For the love of literature

Scott Fitzgerald stole Zelda's ideas, plagiarized her diaries and even pushed her into an affair. He was arguably the worst husband of his generation -- and that made him its best author.

Aug 25, 2001 | When F. Scott Fitzgerald's second novel was published, a newspaper editor asked the author's wife whether she'd consider reviewing it for the New York Herald Tribune. As she read her husband's book with the sharp eye of a paid professional, she recognized not only the autobiographical tenor of "The Beautiful and Damned," but also, cleverly attributed to a female lead much like herself, whole passages authored by her: "It seems to me," she wrote in her review, "that on one page I recognized a portion of an old diary of mine which mysteriously disappeared shortly after my marriage, and also scraps of letters which, though considerably edited, sound to me vaguely familiar. In fact, Mr. Fitzgerald -- I believe that is how he spells his name -- seems to believe that plagiarism begins at home."

She was being modest. The truth is that Scott used a great deal of Zelda's writing, credited to characters he modeled after her, in every book he completed in his abbreviated life. That Zelda was Scott's muse is hardly news, and it comes as no surprise that her frank sexuality, the wild abandon with which she flaunted her body at parties, gave color to his stories: More has been written about the Fitzgeralds, their antics and affairs, than they can possibly have known about themselves.

Yet, while others have certainly noted the spill of life into art, and even marked passages of Scott's books actually written by Zelda ("What grubworms women are to crawl on their bellies through colorless marriages"), Kendall Taylor's new biography of the couple, "Sometimes Madness Is Wisdom" (to be released in September) is the first to provide adequate groundwork for a thorough account of literary custody. Examining sources new and old to find just where within the Fitzgerald home plagiarism began, and at what madhouse it ended, Taylor attempts to make the case that "In effect Zelda was Scott's co-author."

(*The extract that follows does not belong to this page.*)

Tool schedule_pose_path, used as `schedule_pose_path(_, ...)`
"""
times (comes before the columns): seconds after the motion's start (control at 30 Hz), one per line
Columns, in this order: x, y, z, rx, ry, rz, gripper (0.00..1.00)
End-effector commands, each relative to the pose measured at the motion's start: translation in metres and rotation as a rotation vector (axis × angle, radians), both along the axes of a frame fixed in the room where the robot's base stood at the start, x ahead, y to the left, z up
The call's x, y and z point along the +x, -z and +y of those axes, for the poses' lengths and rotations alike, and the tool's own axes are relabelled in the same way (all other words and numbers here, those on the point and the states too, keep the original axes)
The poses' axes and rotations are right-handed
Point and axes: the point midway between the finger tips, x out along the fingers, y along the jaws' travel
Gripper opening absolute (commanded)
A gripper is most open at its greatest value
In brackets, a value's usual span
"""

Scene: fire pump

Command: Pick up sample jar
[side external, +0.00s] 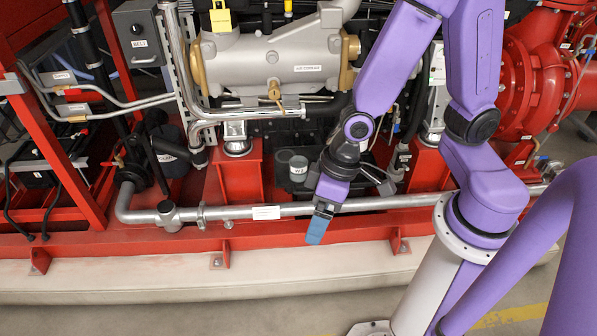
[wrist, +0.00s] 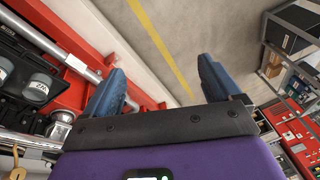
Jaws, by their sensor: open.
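A small jar with a grey lid and a pale label (side external: 298,168) stands in a black tray behind the red frame in the side view. A second similar jar partly shows just behind it. In the wrist view the labelled jar (wrist: 38,88) is at the left edge, with the other jar (wrist: 5,68) cut off by the frame. Which one is the sample jar I cannot tell. My gripper (side external: 317,230) hangs in front of the silver pipe, to the right of and nearer than the jars. Its blue fingers (wrist: 161,66) are open, with nothing between them.
The black tray (side external: 288,188) sits behind the silver pipe (side external: 370,204), which runs across the red frame (side external: 270,234). A grey engine part (side external: 275,62) is above the tray. Clear floor (side external: 200,300) lies in front; shelving (wrist: 290,35) shows in the wrist view.

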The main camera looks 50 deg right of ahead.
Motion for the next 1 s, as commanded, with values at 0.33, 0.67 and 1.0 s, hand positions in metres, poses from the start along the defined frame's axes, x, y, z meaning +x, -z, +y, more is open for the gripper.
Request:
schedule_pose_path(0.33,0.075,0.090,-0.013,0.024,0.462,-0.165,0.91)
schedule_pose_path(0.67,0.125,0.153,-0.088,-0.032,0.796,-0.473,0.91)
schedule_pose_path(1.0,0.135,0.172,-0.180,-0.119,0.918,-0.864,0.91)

Taylor's documentation is formidable, and were she simply out to argue that Scott could be a despicable creature, a liar and a cheat and a philandering drunk, we could shrug our assent and go back to Gatsby's house party or Dick and Nicole Diver's swath of Riviera beach. But the contention that, as literature, Scott's novels are in any meaningful degree a creation of Zelda is as insupportable as that the Mona Lisa be reattributed to the young wife of Francesco del Giocondo who sat, with that famous smile, as its model. Technically, Scott was a plagiarist. Artistically, that makes no difference.

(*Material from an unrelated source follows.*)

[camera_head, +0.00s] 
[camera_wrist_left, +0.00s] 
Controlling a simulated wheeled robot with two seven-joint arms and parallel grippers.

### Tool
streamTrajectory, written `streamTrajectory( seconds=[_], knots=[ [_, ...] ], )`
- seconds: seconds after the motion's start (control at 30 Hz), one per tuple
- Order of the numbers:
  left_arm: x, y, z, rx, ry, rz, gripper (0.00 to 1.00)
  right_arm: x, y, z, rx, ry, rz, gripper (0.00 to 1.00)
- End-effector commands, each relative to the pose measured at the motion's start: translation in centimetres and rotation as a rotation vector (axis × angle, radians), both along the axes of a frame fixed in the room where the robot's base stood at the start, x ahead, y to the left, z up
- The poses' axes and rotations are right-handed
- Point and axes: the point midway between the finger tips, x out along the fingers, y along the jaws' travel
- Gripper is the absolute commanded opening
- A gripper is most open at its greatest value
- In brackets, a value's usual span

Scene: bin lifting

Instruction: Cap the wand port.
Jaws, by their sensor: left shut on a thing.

"Sometimes Madness is Wisdom. Scott and Zelda Fitzgerald: A Marriage"

By Kendall Taylor
Ballantine Books
416 pages

Buy this book

Like their marriage, the Fitzgeralds' creative relationship went to extremes no couple could be expected to endure, not quite innocent from the start. Young Scott, an Army lieutenant stationed in Alabama awaiting orders to fight overseas, had always found it easy to interest girls by talking up his literary ambitions and asking them, "What sort of heroine would you like to be?" He quickly perceived, though, that to attract 17-year-old Zelda Sayre would demand more: Locals had to wait months for a date, and Army aviators vying with one another to get her attention regularly flew stunts over the Sayre family home risky enough to cause a collision.

So Scott, suited in a uniform of Brooks Brothers cut, not only boasted that he intended to be a famous author and had Francis Scott Key as an ancestor, but also suggested that the female lead in his novel-in-progress was a girl a lot like her. That was true -- albeit only because she resembled the young heiress who'd dumped him in Chicago. Still he intrigued her, enough to take him seriously, and try him out sexually, in spite of his poverty and her intention to marry wealth.

A tacit agreement was reached. As she expressed it to one of his Princeton classmates, "If Scott sells the book, I'll marry the man, because he is sweet." After that, she gave Scott all her support, sending him love letters full of spirited encouragement and quotable wit: A running account of night after night on the town with the heir to one or another Southern fortune.

Stung by jealousy, Scott used those letters, as well as material she let him copy from her diaries, to nuance the novel that would become "This Side of Paradise," a book he almost wholly rewrote to meet his image of her. But, while he flattered Zelda by showing her scenes in which she was depicted as could only be accomplished by a spectacularly talented writer in a state of hopeless infatuation, she cut off all sexual relations with him, and locked the engagement ring he'd offered her (borrowed from his mother) away in a box until he proved himself a literary success.